Convidado pelo instituto, o economista Duilio de Avila Bêrni alimentou a controvérsia em torno de duas transformações recentes da economia brasileira: a perda de participação da indústria no PIB (Produto Interno Bruto, soma das riquezas produzidas pelo país) e o aumento do peso de produtos agrícolas e minerais na pauta de exportações.
Ambas as transformações, conhecidas no debate político e econômico como "desindustrialização" e "reprimarização do comércio exterior", sugerem retrocesso no desenvolvimento.
Estudioso das relações entre os setores produtivos, Bêrni apresentou estudo que contesta a tradicional associação da agropecuária e da mineração com o atraso.
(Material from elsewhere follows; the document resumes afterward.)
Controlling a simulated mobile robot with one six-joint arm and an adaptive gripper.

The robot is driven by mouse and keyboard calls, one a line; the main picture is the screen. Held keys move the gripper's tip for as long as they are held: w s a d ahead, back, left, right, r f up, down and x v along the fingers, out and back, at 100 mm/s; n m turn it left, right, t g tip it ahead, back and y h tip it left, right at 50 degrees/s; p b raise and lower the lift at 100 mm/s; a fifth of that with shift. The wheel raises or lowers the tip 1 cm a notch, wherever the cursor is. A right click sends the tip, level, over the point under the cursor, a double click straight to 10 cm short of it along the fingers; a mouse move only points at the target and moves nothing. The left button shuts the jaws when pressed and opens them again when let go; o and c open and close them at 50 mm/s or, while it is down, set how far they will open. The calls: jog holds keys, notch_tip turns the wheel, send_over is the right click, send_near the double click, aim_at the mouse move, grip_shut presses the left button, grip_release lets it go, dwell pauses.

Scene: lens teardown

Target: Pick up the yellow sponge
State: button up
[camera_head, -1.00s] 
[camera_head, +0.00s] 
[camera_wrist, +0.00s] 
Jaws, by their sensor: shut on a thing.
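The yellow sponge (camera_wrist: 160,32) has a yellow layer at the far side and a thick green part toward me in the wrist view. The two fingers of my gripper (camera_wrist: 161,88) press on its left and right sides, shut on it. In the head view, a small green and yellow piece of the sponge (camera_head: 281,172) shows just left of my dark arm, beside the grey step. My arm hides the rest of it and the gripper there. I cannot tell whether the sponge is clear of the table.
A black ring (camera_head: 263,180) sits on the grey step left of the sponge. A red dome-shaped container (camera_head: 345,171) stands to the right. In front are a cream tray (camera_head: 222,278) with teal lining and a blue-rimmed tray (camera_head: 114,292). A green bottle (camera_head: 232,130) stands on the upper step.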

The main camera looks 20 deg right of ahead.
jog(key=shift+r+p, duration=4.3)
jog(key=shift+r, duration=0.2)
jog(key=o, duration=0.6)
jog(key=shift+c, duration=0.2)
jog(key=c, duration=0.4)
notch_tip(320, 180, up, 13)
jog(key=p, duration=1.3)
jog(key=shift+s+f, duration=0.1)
De acordo com o texto, "o novo perfil da pauta de exportações está gerando crescimento intersetorial, uma vez que os produtos primários estão cada vez mais intensivos em conhecimento e capacitação técnica". Um exemplo seria o uso de informática e biotecnologia na agricultura.
"Se não fossem os incentivos que perverteram o sistema de preços, não teríamos tido aquele nível de industrialização que ocorreu no Brasil", disse Bêrni à Folha. Para ele, tais políticas geraram mais concentração de renda.
Longe do consenso
Há tão pouco consenso em torno do tema que nem o co-autor do estudo sobre os efeitos positivos da exportação de primários, Joal de Azambuja Rosa, concorda com a interpretação de Bêrni.
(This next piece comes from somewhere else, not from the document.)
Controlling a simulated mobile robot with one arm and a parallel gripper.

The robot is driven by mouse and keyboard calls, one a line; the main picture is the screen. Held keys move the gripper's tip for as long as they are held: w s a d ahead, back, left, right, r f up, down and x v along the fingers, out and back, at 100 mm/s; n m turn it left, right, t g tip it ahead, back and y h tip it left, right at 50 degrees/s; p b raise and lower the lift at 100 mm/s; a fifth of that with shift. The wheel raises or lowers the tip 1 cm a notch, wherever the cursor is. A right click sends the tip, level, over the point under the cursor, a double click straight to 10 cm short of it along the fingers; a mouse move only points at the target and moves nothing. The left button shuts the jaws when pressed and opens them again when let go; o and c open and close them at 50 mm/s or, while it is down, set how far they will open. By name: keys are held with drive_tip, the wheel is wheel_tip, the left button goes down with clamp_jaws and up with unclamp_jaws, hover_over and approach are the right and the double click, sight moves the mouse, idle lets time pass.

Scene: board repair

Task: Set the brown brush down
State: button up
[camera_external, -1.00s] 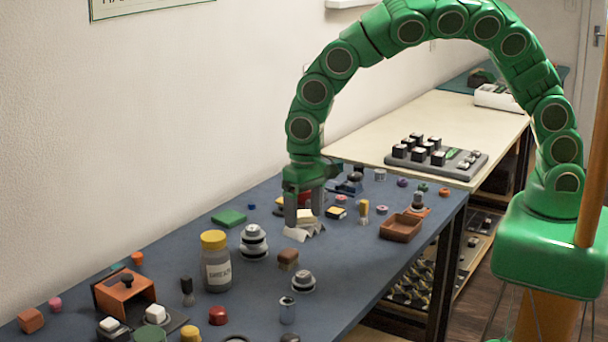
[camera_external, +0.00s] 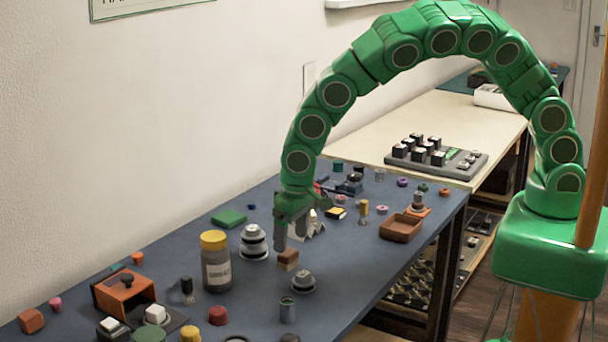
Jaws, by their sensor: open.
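The brown brush (camera_external: 288,256) is a small block with a brown top and a paler lower part. It appears to stand on the blue-grey table (camera_external: 345,275), in front of the white bottle-like stack. My gripper (camera_external: 292,236) is open, angled down just behind and above the brush. One finger ends close to the brush's top; whether it touches cannot be told. Nothing shows between the fingers.
A jar with a yellow lid (camera_external: 215,262), a grey and white stack (camera_external: 254,243) and a grey knob-like part (camera_external: 303,282) stand near the brush. A brown tray (camera_external: 401,229) sits at the right edge. Some bare table lies right of the brush.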

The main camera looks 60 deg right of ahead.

Três dias depois da apresentação do trabalho, o próprio Ipea divulgou documento que identifica um processo alarmante de desindustrialização no Brasil.
A mesma tese já foi defendida por federações empresariais e pelo Dieese (Departamento Intersindical de Estatística e Estudos Socioeconômicos), além de líderes oposicionistas, como os tucanos José Serra e Aécio Neves.
O governo Dilma, que evita usar o termo, segue a agenda de desonerações tributárias, subsídios e outros incentivos pleiteados pelo empresariado, embora sob críticas ao alcance das medidas.
Dilma, Serra, a equipe econômica e o comando do Ipea são herdeiros do desenvolvimentismo concebido na América Latina após o final da Segunda Guerra Mundial, segundo o qual a indústria é o motor de inovação tecnológica e progresso.
Economistas mais liberais, como Edmar Bacha, um dos pais do Plano Real, veem a questão de outra forma. Para ele, o boom dos preços dos produtos primários a partir da década passada pode ser ou não um fator de instabilidade para as economias produtoras.
Segundo trabalho que fez com Albert Fishlow, o Chile aproveitou o fenômeno para alavancar a renda per capita. Já Argentina e Venezuela, com políticas inadequadas, não conseguiram o mesmo.
Em estudo publicado pela Fundação Getúlio Vargas, Regis Bonelli e Samuel Pessôa concluem que a indústria tinha participação exagerada no PIB até meados dos anos 1990, corrigida a partir da abertura da economia.